Dalam catatan Eko Djatmiko, Mimi Irawan, TD. Asmadi, dkk, lewat buku "Sejarah Bulutangkis Indonesia" yang diterbitkan Pengurus Besar PBSI dan Spirit Komunika, 2004, tim Piala Thomas Indonesia 1958 justru muncul dengan wajah-wajah baru di level internasional, kecuali Ferry Sonnevile yang saat itu berumur 27 tahun dan sudah mengikuti beberapa kejuaraan di Eropa.
Nama Ferry dalam kekuatan bulu tangkis dunia muncul sejak Malaya Open 1955. Tim Piala Thomas Indonesia masa itu terdiri dari Ferry Sonneville, Tan Joe Hok, pasangan ganda Tan Kin Gwan/Njoo Kim Bie, dan Eddy Jusuf.
Dengan capaian tim Thomas Malaysia saat itu, lumrah jika Indonesia diremehkan. Harus diakui capaian bulu tangkis Malaysia menjadi perhatian besar banyak negara. Malaysia pernah meraih Piala Thomas tiga kali berturut-turut dan menjadi juara dalam kejuaraan-kejuaraan lain. Secara tidak langsung Malaysia dianggap memindahkan kiblat bulu tangkis. Semula bermuara di Eropa dan pindah ke Asia, Asia Tenggara lebih tepatnya. "Kami sudah memilih tim yang kuat. Kita pasti menang. Saya sudah memesan empat botol sampanye, untuk perayaan kemenangan," kata Ketua Bulu Tangkis Malaysia, Heah Joo Seang seperti dikutip The Straits Times edisi 2 Juni 1958. Final Piala Thomas 1958 berlangsung di Singapore Badminton Hall--pada masa itu, Singapura masih menjadi bagian dari wilayah Malaysia. Pelaksanaan final berlangsung selama dua hari, yakni pada Sabtu-Minggu atau 14-15 Juni 1958.
Mengejutkan sejak awal
Kemunculan Indonesia sebagai kekuatan baru bulu tangkis dunia sebenarnya sudah terlihat sejak babak penyisihan (challenge round). Pelaksaan Piala Thomas 1958 menggunakan sistem zona wilayah. Sang juara bertahan (Malaysia), menunggu di final, para pemenang dari pertarungan juara-juara antar zona wilayah. Masing-masing pertandingan terdiri dari 9 sesi. Zona Asia diwakili Thailand, Eropa dengan wakil Denmark, Amerika diwakili Amerika Serikat, dan Indonesia sebagai juara dari zona Australasia. Dalam zona Australasia, Indonesia bersama Selandia Baru dan Australia. Dalam zona ini Indonesia berhasil mengalahkan Selandia Baru dengan skor telak 9-0. Kemenangan ini didapatkan dengan mudah pada 11-12 Oktober 1957 di Invercragill, South Island, Selandia Baru. Pertandingan permulaan ini, sekaligus lawatan tanding internasional pertama tim Piala Thomas Indonesia 1958, yang terdiri dari Ferry Sonneville, Tan Joe Hok, Eddy Jusuf, Lie Po Djian, Njoo Kiem Bie, dan Tan King Gwan.

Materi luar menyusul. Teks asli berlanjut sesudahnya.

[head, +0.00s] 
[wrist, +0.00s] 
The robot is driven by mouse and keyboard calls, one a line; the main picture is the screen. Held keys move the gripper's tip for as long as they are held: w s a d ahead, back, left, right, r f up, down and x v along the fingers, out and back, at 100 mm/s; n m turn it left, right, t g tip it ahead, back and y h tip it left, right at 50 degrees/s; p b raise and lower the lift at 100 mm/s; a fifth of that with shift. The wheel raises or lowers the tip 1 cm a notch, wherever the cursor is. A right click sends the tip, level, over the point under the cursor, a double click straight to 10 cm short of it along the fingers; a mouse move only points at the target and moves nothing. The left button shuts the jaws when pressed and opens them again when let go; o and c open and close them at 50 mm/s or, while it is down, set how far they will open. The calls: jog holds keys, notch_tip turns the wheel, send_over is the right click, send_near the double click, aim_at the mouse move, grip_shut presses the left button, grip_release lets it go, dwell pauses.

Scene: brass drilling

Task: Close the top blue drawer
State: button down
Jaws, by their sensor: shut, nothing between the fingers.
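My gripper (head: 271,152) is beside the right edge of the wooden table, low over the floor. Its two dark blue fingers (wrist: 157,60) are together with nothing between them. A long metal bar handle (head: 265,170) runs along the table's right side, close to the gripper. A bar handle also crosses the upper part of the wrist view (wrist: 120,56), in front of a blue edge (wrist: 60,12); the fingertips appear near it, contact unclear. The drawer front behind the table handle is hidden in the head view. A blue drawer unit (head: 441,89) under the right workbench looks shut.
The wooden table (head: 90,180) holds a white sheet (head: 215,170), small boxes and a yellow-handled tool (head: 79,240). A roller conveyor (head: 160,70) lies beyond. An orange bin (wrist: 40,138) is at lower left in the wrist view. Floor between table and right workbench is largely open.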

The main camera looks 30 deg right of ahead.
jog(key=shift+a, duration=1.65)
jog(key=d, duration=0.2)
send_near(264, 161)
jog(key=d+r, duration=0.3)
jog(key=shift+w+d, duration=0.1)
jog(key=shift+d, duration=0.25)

Sepekan setelah mengalahkan Selandia Baru, pada 11-18 Oktober 1958, Indonesia melanjutkan kemenangan dengan melibas Australia di Melbourne. Dalam pertandingan ini tim Indonesia lagi-lagi menang dengan skor telak 9-0. Setelah melewati fase zona wilayah, Indonesia kemudian melawan juara zona Asia yang diwakili Thailand, salah satu kekuatan bulu tangkis di Asia. Indonesia sukses menaklukkan Thailand dengan skor 8-1. Indonesia masih terus menebar ancaman usai mengalahkan negeri Gajah Putih. Pada babak semi final, raksasa bulu tangkis Eropa, Denmark sudah menunggu Indonesia, setelah menuntaskan perlawanan Amerika Serikat. Menghadapi Denmark, Indonesia kembali memberi kejutan, menambah rentetan rekor tak terkalahkan dengan skor kemenangan 6-3 pada 5-6 Juni 1958, di Singapura, lokasi final Piala Thomas 1958.

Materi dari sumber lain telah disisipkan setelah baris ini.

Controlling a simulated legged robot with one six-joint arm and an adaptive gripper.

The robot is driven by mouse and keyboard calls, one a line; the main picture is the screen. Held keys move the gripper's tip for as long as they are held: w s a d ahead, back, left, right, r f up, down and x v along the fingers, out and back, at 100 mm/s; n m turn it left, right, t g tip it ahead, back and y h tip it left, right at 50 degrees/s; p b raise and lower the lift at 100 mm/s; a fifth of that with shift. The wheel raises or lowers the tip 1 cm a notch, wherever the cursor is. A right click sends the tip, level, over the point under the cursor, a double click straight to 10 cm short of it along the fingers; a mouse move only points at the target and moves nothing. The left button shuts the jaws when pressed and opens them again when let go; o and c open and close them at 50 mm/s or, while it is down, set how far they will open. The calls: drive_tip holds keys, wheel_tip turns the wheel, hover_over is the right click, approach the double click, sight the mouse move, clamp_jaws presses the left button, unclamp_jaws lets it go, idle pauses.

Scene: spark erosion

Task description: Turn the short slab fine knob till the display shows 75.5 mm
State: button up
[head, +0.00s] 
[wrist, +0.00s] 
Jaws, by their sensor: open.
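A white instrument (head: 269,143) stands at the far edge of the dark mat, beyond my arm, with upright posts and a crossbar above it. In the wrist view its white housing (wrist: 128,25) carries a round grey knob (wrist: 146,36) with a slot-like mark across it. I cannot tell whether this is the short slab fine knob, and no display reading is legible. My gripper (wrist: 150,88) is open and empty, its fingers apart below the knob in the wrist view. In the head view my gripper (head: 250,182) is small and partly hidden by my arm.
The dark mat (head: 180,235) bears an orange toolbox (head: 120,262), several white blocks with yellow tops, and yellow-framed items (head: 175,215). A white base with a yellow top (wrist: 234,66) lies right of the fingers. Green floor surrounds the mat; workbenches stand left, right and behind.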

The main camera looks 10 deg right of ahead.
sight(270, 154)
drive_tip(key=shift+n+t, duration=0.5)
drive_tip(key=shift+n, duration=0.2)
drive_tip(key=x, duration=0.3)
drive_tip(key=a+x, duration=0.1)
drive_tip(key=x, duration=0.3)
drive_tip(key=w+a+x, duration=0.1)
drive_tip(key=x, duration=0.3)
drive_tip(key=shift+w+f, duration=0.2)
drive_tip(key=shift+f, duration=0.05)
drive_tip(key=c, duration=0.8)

Lawan pertama Indonesia pada Minggu 8 Juni 1958 di gedung Badminton Singapura adalah Denmark yang waktu itu diperkuat oleh Juara All England Erland Kops, serta pemain kelas dunia lainnya Finn Kobbero. Di depan 10 ribu pasang mata Ferry Sonneville tumbang di tangan tunggal kedua Denmark, Fin dengan dua set langsung 13-18 dan 7-15. Namun di tunggal kedua Tan Joe Hok menggulingkan Erland Kops dengan skor telak 15-8 dan 15-5. Padahal Tan Joe Hok sempat dijuluki cacing oleh pengamat setempat. Tan Joe Hok juga menggulingkan Finn dengan rubber set 1-15, 15-12 dan 15-10. Kalah di set pertama dengan telak ternyata tidak mematahkan semangat Tan Joe Hok. Di bagian ganda Joe Hok berpasangan dengan Lie Po Djian juga mampu menaklukan Niesel/Metl yang pada waktu itu adalah jago All England melalui pertarungan sengit 18-14, 13-15 dan 15-2. Ganda indonesia lainnya Njo Kiem Bie/Tan King Gwan juga menaklukan gandaDenmark Kobbero/Hansel 5-15, 15-11 dan 18-14. Secara keseluruhan Denmark takluk dengan skor 6-3. Penampilan konstan Joe Hok juga ditunjukkan ketika Indonesia berhadapan dengan Thailand. Joe Hok membuka pertandingan dengan mengalahkan Charoen Wathanasin 15-10 15-6, Ferry Souneville menundakan Thanee Khabadjai 15-5 dan 15-7. Di nomor ganda Tan joe Hok/Lie Po Djian mendpaat perlawanan dari ganda Thailand Charoen /Pride dan menang 7-15, 15-9 dan 15-10. Di ganda Indonesia lainnya Njo Kiem Bie/Tan King Gwan menang atas Kamol Sumisunish/Sunthern dengan skor 15-12, 8-15 dan 15-5. Indonesia unggul 4-0 di hari pertama dan 4-1 di hari kedua. Thailand remuk dengan skor 8-1 pada pertandingan 10 dan 12 Juni di Bandminton Hall Singapura.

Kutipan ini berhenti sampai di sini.